+++ Data lines

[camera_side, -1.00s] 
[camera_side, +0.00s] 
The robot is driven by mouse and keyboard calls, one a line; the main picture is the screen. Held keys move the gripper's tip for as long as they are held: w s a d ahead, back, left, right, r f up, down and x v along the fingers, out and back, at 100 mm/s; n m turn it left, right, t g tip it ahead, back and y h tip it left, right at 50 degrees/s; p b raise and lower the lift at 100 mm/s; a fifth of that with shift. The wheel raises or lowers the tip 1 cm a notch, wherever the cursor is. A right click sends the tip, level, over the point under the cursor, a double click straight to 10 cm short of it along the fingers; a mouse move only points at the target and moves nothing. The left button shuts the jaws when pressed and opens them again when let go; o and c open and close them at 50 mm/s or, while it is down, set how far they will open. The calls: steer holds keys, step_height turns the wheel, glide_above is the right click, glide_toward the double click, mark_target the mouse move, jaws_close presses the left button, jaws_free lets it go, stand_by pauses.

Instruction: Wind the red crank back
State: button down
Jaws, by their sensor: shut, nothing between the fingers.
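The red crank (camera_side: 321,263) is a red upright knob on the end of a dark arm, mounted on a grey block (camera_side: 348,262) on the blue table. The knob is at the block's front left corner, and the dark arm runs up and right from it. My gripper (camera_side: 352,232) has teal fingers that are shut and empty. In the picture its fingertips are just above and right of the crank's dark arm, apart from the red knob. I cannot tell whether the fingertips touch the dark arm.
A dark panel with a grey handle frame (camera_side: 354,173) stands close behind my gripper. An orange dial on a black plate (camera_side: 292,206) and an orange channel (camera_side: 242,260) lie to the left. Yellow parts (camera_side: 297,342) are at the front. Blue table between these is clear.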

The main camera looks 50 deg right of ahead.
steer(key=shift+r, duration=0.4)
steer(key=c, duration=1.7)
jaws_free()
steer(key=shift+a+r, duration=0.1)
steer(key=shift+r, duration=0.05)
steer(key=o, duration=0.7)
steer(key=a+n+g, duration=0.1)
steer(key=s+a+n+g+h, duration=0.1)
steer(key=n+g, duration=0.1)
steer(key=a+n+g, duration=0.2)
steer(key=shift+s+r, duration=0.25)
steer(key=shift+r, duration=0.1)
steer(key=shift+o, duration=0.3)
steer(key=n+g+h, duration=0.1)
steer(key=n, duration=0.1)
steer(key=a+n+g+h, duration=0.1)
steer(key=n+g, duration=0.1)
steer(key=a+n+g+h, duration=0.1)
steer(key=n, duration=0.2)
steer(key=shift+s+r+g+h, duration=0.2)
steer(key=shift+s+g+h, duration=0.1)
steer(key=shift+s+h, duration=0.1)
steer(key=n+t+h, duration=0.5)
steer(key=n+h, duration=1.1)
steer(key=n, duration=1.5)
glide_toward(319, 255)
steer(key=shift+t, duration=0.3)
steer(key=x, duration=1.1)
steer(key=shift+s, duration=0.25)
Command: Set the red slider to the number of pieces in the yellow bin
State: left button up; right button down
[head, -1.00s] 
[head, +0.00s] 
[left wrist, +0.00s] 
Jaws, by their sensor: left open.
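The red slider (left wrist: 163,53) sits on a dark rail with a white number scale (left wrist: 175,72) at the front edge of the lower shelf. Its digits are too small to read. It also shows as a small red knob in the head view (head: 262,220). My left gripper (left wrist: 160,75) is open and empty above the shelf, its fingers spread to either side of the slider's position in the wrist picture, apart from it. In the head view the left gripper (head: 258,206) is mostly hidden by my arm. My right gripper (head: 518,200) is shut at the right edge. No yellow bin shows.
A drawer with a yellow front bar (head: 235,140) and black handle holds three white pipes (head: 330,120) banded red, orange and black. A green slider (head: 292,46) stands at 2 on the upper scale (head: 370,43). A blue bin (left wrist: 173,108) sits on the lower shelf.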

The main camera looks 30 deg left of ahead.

++++++

# Given problem:
Begin at the line containing "Command: Set the", end at the line containing "[left wrist, +0.00s]", and reproduce every line in that range exactly, both ends included.

# Task output:
Command: Set the red slider to the number of pieces in the yellow bin
State: left button up; right button down
[head, -1.00s] 
[head, +0.00s] 
[left wrist, +0.00s] 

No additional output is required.